The test for added subject matter

Addition and deletion of features

7.101 Addition or deletion of text, particularly when it relates to the features of the invention, can result in a specification including additional matter. Disclaimers are a similar amendment that can result in the addition of matter. Disclaimers are separately dealt with below. Care should be taken during examination whenever such changes are made, and similar considerations will apply in relation to divisional applications.

7.102 Deletion of a feature will often result in a broadening of the scope of a claim, but prior to acceptance the key consideration will be whether it results in a disclosure of added matter that was not in the specification as filed. In Protoned’s Application [1983] F.S.R. 110 the invention involved the use of a gas spring and a mechanical compression spring to adjust the seat and back of a chair. An amendment to change the definition of a “mechanical compression spring” to a “mechanical spring” was refused as it resulted in the application disclosing added matter inasmuch as it included the use of mechanical springs not referred to in the specification as filed.

7.103 An amendment which deletes or adds features may be allowable provided the invention is disclosed in the application when read as a whole. In particular, if the feature that has been deleted would be understood by the skilled person to be arbitrary or unnecessary then its deletion may be allowable. However, deletion of a feature from a claim will not be allowable if the original specification is construed as teaching that the feature is essential (see for example the “AMP/ Coaxial connector” decision T 0260/85).

7.104 Similarly, in Glatt’s Application [1983] RPC 122, the application as filed described an article for conditioning fabrics in a laundry dryer which comprised a flexible woven or non-woven air-permeable web. Amendment to omit the feature of air permeability was not allowed as this was considered to be an essential feature of the invention.

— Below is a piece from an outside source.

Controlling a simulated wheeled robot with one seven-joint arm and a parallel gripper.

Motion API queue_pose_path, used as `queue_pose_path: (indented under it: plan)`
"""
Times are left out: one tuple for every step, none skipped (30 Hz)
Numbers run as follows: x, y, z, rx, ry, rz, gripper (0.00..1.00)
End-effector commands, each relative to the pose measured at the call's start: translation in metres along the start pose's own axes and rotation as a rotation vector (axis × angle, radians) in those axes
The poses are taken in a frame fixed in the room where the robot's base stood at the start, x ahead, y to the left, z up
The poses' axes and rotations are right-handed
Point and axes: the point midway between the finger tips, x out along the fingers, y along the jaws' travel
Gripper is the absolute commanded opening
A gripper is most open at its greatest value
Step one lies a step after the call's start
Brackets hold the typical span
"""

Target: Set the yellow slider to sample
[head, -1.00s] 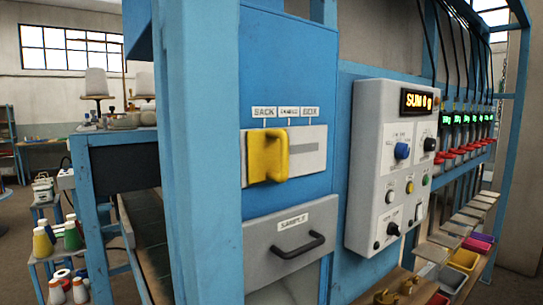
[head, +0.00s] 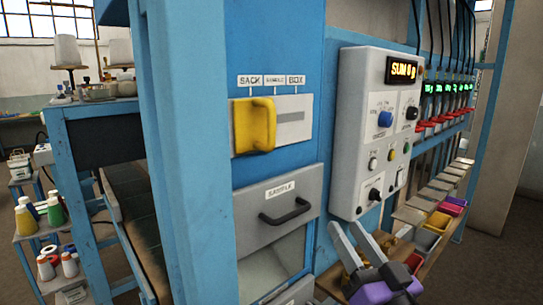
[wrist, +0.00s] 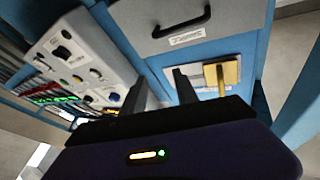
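The yellow slider (head: 254,125) is a chunky handle on a pale plate (head: 296,118) on the blue panel. It sits at the plate's left end, under the SACK label (head: 250,80). The SAMPLE label (head: 274,80) is in the middle and BOX (head: 296,80) is at the right. My gripper (head: 354,236) is at the lower right in the head view, below the control box, its two fingers apart with nothing between them. In the wrist view the slider (wrist: 221,76) shows just beyond the fingers (wrist: 160,88), apart from them.
A grey drawer with a black handle (head: 286,212), labelled SAMPLE, is below the slider. A grey control box (head: 375,135) with knobs and a display juts out to the right. A blue post (head: 178,150) stands to the left. Coloured bins (head: 438,222) line a shelf at right.

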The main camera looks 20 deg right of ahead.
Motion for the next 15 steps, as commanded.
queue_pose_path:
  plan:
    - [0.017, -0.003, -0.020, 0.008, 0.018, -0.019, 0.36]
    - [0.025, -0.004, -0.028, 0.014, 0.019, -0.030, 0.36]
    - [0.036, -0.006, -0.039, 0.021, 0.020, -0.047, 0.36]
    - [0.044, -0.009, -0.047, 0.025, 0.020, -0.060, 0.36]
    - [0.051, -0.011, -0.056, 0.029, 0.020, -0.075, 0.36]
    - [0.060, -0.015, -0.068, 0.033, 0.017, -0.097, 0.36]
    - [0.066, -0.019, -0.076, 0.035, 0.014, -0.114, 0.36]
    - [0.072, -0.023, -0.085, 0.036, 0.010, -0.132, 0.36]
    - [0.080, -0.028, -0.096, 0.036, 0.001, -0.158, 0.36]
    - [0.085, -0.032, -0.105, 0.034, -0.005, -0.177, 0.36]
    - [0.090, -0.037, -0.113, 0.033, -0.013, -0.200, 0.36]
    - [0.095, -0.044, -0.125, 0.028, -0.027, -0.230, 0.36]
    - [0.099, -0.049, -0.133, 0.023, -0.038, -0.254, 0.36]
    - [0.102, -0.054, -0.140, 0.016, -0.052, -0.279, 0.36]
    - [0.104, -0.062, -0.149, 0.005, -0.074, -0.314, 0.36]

7.105 Raychem Ltd’s Application [1986] RPC 547, dealt with divisional applications in which a cross-linking step from the parent application was omitted from the claims of the divisional applications. This step was held by the Patent Court to be an essential feature of the invention described, and therefore claims to an intermediate product without the cross-linking step were considered to constitute additional matter. In the corresponding European applications, claims in which the intermediate was limited to containing cross-linkable groups, thereby incorporating the inventive concept, were found allowable.

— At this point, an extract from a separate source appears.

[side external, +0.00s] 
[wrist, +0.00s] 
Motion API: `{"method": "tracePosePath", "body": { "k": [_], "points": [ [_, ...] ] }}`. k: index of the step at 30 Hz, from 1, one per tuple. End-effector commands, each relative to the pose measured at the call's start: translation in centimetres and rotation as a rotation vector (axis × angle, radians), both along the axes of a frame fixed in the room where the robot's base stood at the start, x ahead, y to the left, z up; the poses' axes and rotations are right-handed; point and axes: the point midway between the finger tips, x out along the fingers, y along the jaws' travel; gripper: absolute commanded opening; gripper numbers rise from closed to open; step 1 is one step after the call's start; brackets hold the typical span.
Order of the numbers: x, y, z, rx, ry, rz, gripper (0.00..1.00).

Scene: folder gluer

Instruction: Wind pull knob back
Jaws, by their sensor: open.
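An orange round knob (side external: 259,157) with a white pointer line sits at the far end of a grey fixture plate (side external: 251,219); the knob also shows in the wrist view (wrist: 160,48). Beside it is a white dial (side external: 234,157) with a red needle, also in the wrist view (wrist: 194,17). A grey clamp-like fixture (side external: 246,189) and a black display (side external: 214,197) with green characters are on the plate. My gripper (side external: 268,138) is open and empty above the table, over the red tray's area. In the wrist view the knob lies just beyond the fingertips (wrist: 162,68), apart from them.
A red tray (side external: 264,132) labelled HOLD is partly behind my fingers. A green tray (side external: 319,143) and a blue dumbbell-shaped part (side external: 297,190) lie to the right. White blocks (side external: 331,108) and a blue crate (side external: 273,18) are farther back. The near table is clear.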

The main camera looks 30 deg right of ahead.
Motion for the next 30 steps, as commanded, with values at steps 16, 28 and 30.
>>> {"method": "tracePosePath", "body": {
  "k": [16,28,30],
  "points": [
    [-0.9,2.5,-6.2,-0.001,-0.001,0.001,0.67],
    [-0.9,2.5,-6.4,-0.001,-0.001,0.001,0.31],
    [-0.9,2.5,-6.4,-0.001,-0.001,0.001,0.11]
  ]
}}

7.106 In International Playtex Corporation’s Application [1969] RPC 362, the omission of a feature that was essential to fulfil the purpose of the invention was not allowable. In particular, the specification as filed stated that the object of the invention was to design a brassiere with maximum resistance to riding over derived from its built-in differential stretch patterns. The applicant sought to replace this text with one referring to “a triangular insert” based on a feature defined in the claims (“a triangular piece of stretchable fabric”), but the Court considered that this was not an allowable amendment.

7.107 There may also be situations where an invention is claimed in a different manner but is still the same inventive concept. In Southco Inc. v Dzus Fastener Europe Ltd [1990] RPC 587 at [616], Aldous J:

“There is no definition in the Act of what is meant by the word ‘matter’ and I believe that this word is wide enough to cover both structural features of the mechanism and inventive concepts … What the Act is seeking to prevent is a patentee altering his claims in such a way that they claim a different invention from that which is disclosed in the application. Thus, provided the invention in the amended claim is disclosed in the application when read as a whole, it will not offend against section 76 …”

7.108 If a claim does not define a particular feature, it does not necessarily follow that this feature must be absent. As a consequence, amendment of a claim to specifically define the absence of a feature could in fact lead to additional matter (T 170/87 “SULZER/ Hot gas cooler”).